The intermittent method for cyclic load testing has been adopted by the ISO committee on polymeric composite sleepers and will form part of the ISO 12856-2 testing methodology as an optional testing method. For loading and pausing durations, 45 seconds and 90 seconds were chosen respectively, as a worst-case situation in track. For polymeric materials that show little heating and creep during testing, the method is not necessary, but when heating makes it necessary to slow down testing or when creep effects become significant, intermittent testing is the preferred method.

Conclusion

During polymer composite sleeper testing, cyclic load tests are a routine part of the tests used to assess sleepers in a laboratory before employing them in track. In such a test, the loads are applied without rest periods to condense the test and save time. However, most polymers possess viscoelastic properties, such as creep, a loading rate-dependent stiffness and heating due to non-linearity of the stress-strain curve. When a continuous cyclic load test is used, two things happen:

The material heats up due to hysteretic heating

A sleeper temperature increase, increased deflections and reduced strengths are witnessed in continuous cyclic load tests, which are not representative of track behaviour.

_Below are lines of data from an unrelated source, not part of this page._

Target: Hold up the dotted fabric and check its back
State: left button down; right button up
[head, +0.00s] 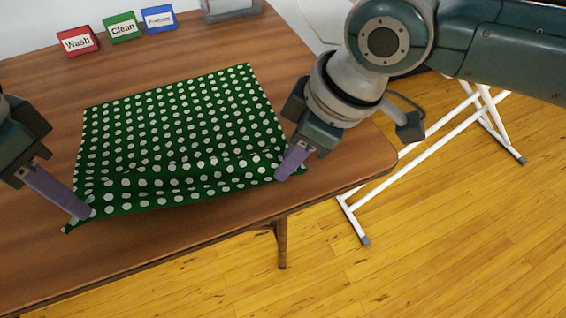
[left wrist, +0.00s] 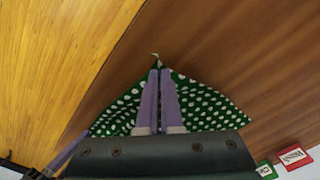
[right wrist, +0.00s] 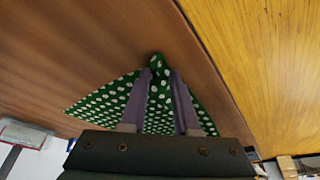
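The dotted fabric (head: 175,130) is green with white dots and lies over the table, its near edge sagging and rippled between my grippers. My left gripper (head: 82,212) is at its near left corner. In the left wrist view its fingers (left wrist: 160,75) are nearly together on the cloth, and the corner tip sticks out past them. My right gripper (head: 281,176) is at the near right corner. In the right wrist view its fingers (right wrist: 160,78) stand apart, with green cloth (right wrist: 157,62) showing between and beyond the tips. The fabric's underside is hidden.
The brown table (head: 190,228) has bare wood around the cloth. At the back stand a red Wash sign (head: 77,41), a green Clean sign (head: 123,28), a blue sign (head: 159,19) and a grey container (head: 230,10). A white folding rack (head: 430,150) stands on the floor at right.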

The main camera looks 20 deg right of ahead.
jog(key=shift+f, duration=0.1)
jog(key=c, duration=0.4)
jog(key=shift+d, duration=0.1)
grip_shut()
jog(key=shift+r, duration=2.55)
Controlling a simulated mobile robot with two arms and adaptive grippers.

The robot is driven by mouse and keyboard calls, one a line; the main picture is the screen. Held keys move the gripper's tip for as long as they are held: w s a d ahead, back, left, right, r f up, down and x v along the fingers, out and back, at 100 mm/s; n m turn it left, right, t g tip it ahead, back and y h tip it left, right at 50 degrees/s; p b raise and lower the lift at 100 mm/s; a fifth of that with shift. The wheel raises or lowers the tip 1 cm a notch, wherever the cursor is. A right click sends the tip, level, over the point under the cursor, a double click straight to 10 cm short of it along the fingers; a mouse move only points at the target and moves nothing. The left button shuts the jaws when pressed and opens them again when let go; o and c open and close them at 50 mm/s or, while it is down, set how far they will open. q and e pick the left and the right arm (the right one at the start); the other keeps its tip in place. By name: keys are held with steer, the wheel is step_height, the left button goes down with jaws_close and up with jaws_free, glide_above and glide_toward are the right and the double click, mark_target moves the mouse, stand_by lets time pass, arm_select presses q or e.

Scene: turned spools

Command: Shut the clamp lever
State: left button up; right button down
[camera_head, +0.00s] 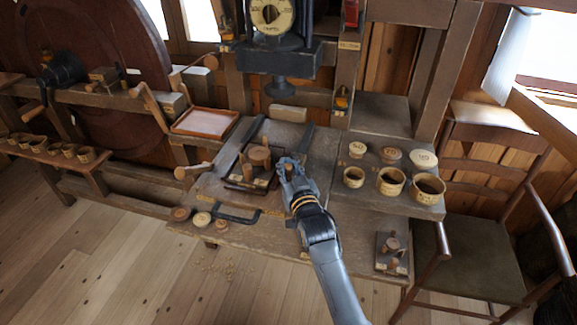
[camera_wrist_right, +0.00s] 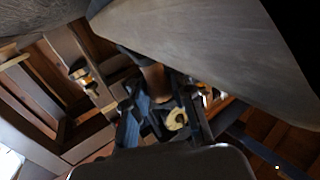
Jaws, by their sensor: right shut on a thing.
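A clamp fixture (camera_head: 247,184) with a dark base sits on the middle of the bench. A brown turned wooden piece (camera_head: 260,156) stands upright in it. My right gripper (camera_head: 285,165) is at the right side of this fixture, shut on what looks like the clamp lever; the fingers hide most of the lever in the head view. In the right wrist view, my right gripper (camera_wrist_right: 160,112) has its fingers around a small part, with a brown wooden cylinder (camera_wrist_right: 154,82) and a pale ring-shaped piece (camera_wrist_right: 177,120) close by. The lever's exact angle cannot be told. My left gripper is out of view.
Wooden cups (camera_head: 391,181) and round lids (camera_head: 422,159) stand on the bench at right. A black handle (camera_head: 237,216) and small discs (camera_head: 201,219) lie at the front left. A press (camera_head: 280,60) hangs behind. A second small fixture (camera_head: 392,252) sits at front right.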

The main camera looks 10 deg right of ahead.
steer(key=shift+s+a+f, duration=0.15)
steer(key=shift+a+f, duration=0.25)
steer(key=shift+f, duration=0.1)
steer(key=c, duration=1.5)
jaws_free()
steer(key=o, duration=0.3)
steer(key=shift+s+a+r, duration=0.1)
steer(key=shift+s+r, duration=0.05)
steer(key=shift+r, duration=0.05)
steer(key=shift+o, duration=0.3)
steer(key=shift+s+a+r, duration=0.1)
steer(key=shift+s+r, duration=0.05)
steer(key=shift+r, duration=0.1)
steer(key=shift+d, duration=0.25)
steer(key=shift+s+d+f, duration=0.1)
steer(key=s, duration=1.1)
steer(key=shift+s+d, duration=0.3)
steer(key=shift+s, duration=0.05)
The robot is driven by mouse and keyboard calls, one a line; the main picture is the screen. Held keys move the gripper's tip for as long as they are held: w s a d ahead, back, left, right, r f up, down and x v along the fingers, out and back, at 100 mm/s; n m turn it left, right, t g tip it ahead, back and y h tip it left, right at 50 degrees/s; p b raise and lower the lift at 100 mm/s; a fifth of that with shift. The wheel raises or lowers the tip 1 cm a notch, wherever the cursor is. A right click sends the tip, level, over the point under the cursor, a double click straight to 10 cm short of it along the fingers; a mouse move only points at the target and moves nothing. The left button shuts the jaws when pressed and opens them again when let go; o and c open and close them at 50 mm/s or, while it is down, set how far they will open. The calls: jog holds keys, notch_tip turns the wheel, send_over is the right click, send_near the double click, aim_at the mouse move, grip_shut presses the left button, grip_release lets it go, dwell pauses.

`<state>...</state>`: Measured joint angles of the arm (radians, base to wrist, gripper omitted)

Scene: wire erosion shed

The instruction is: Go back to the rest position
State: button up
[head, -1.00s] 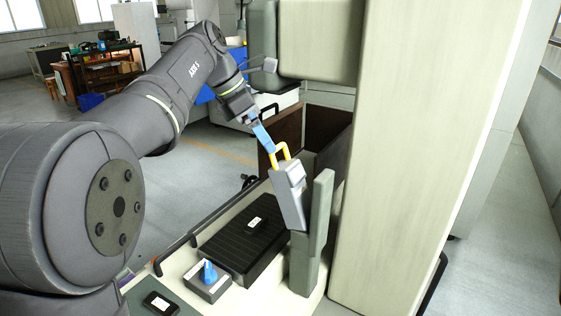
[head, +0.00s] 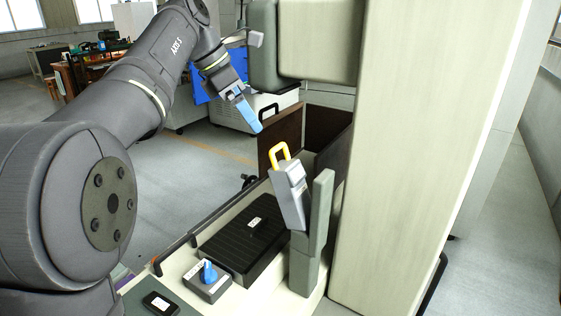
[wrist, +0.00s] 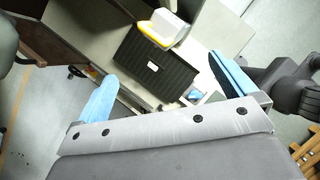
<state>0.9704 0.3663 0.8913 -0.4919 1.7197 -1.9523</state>
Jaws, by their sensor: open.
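My gripper (head: 250,115) is raised in the head view, left of and above a grey block with a yellow loop handle (head: 281,153). Its blue fingers point down and right and are clear of the handle. In the wrist view my gripper (wrist: 170,92) shows its two blue fingers spread wide with nothing between them. The grey block (head: 291,195) leans against an upright green-grey post (head: 318,230). The block and its yellow edge also show in the wrist view (wrist: 158,30), apart from the fingers.
A black ribbed plate (head: 235,250) lies on the pale bench with a small box bearing a blue knob (head: 208,272) in front. A large pale machine column (head: 410,150) stands right; its overhanging head (head: 305,45) is near my gripper. Open floor (head: 185,190) lies left.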

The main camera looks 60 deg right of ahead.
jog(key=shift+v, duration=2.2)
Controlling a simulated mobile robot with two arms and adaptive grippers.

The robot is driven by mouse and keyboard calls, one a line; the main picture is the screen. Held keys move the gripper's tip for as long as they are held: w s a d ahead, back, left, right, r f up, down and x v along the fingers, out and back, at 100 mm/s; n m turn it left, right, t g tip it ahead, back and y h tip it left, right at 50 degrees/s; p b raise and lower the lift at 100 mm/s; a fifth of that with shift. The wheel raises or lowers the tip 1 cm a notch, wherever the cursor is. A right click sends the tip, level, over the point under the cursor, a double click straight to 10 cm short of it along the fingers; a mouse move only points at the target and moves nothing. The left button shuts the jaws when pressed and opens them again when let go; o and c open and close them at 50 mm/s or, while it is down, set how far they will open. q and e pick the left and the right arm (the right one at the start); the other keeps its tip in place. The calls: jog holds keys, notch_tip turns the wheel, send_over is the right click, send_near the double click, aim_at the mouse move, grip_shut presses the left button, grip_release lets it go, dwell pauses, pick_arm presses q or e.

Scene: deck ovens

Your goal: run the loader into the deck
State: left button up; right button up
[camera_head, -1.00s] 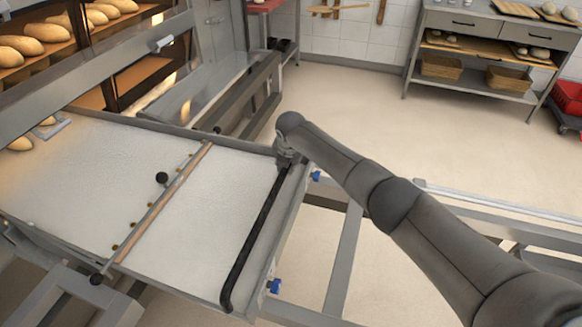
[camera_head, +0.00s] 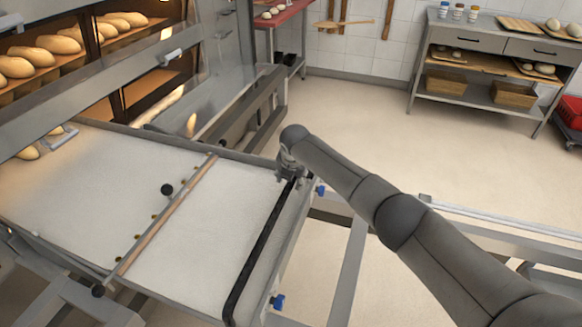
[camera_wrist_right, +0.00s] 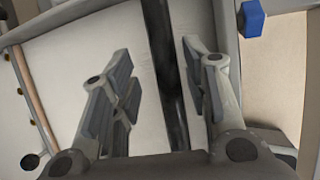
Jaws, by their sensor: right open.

An intermittent test method is proposed and tested, in which there are pauses, for example a pause of 90 seconds after every 45 seconds of cyclic loading. The tests show that an intermittent test regime is effective and reduces unwanted vicoelastic side effects, such as heating of the sleeper and creep. The choice of the best loading-unloading regime will always be a trade-off between the time needed to perform the test and the validity of the results in track. The longer the pauses, the more the results will resemble the situation in track, but also the longer the test will take. For polymer materials that show minor vicoelastic effects, the intermittent test regime does not add much value. However, for the polyolefin material used for most polymer sleepers, heating or creep effects can become significant, and intermittent testing provides a more representative result than reducing the load frequency would.